Other analysts argue the alien knowledge was used to create the management consultant industry.
``UFOs are not engaged in open contact with mankind,'' says Swedish ufologist Bjorn Olav-Kvidal. ``They act more like supervisors.''
U.S. officials for decades have resisted any suggestion that the Roswell crash was more than a downed weather balloon or the leftover from a high-altitude parachute test with mannequins. Corporate confidence in alien technology hardly runs so high.
The Presidential Race
``I talk to extraterrestrials every day,'' mocks Denis Ranque, chief executive of Thales SA, Europe's largest manufacturer of electronic components for defense systems. ``They call me up every morning and tell me what to do.''
After the forum delegates depart Davos on Sunday, ufologists say the 2004 U.S. presidential campaign will become the best venue to spot extraterrestrial market trends. During the 1996 race for the White House, for instance, Republican presidential candidate Senator Bob Dole planted one of Gilligan's reality acorns: ``That's like the Air Force saying UFOs are impossible,'' Dole told reporters in response to President Bill Clinton's statement that 2 percent economic growth was impossible without inflation.
Where Do Democrats Stand?
Three years later and armed with a degree in physics, Stephen Bassett founded the Extraterrestrial Phenomena Political Action Committee. This April, the 57-year-old activist and 2002 independent congressional candidate from Maryland will host the First Annual Exopolitics Expo. All the Democratic presidential hopefuls have been invited to assemble in a Washington hotel ballroom to spell out their positions on UFOs.

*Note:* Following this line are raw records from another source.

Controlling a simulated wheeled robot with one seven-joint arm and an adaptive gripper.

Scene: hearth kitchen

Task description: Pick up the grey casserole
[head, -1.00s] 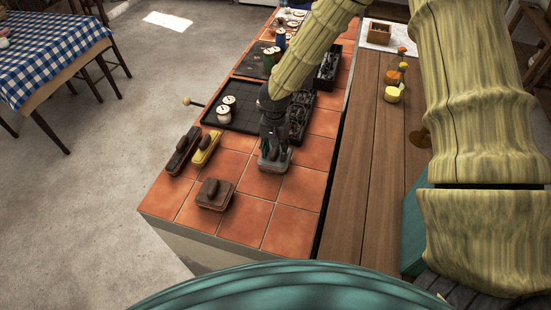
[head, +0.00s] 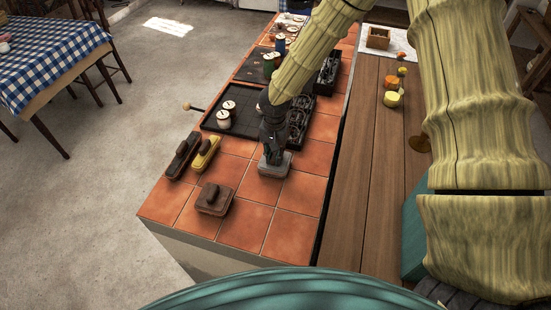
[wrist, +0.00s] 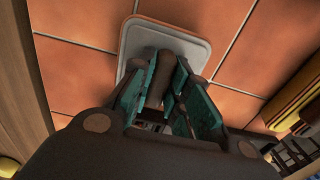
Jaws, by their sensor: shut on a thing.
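The grey casserole (head: 275,171) is a small, flat, rounded-square piece with a dark upright handle. It sits at the tiled counter's right half, under my gripper (head: 272,155). In the wrist view its pale grey rim (wrist: 137,36) shows against the tiles, with the dark handle (wrist: 170,72) between my gripper's teal-lined fingers (wrist: 167,95). My gripper is shut on this handle from above. The fingers hide part of the handle and the near side of the casserole. I cannot tell whether its base is clear of the tiles.
A brown handled block (head: 214,199) stands at the front left. A yellow one (head: 206,153) and a dark one (head: 183,156) stand farther left. A black tray (head: 235,108) with white spools and a dark box (head: 299,118) lie behind. Tiles at the front right are clear.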

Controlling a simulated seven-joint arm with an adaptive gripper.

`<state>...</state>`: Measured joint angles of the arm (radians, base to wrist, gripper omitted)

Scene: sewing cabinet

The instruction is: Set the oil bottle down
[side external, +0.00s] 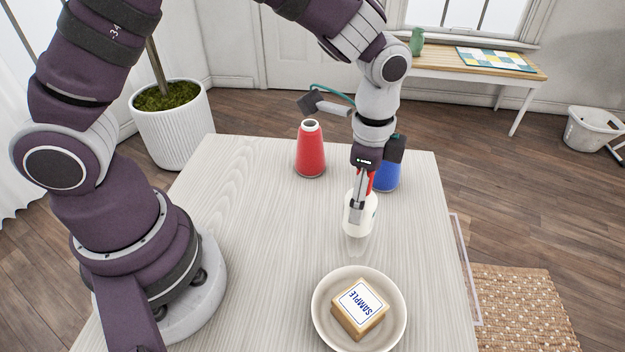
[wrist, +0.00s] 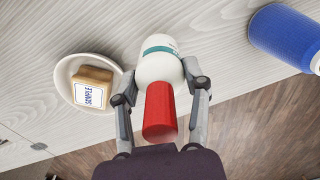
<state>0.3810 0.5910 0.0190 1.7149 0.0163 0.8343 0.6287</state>
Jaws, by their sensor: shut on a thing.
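The oil bottle (side external: 358,218) is white with a red cap, and the cap (wrist: 160,112) shows large in the wrist view. My gripper (side external: 358,195) is shut on the bottle near its top, with one finger on each side of its white body (wrist: 160,62). The bottle looks about upright over the pale wooden table (side external: 250,230), behind the bowl in the side view. A faint pale patch shows just under it; I cannot tell whether the bottle's base touches the table.
A shallow white bowl (side external: 323,325) holds a tan block labelled SAMPLE (side external: 360,310). A red thread cone (side external: 311,152) stands farther back. A blue spool (side external: 387,175) stands behind my gripper, near the table's right edge. The table left of the bottle is clear.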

``Voters are increasingly willing to confront candidates on the UFO issue,'' Bassett says. ``There is an alien presence in our air space and the government has access to their technology.''
He should know. In 1996, Bassett registered with the U.S. Congress as a lobbyist for ``extraterrestrial affairs.'' Still, ET's man on Capitol Hill remains somewhat skeptical about little green men on Wall Street.
``I'm only 30 percent confident that aliens have contractual relationships with major corporations,'' Bassett says.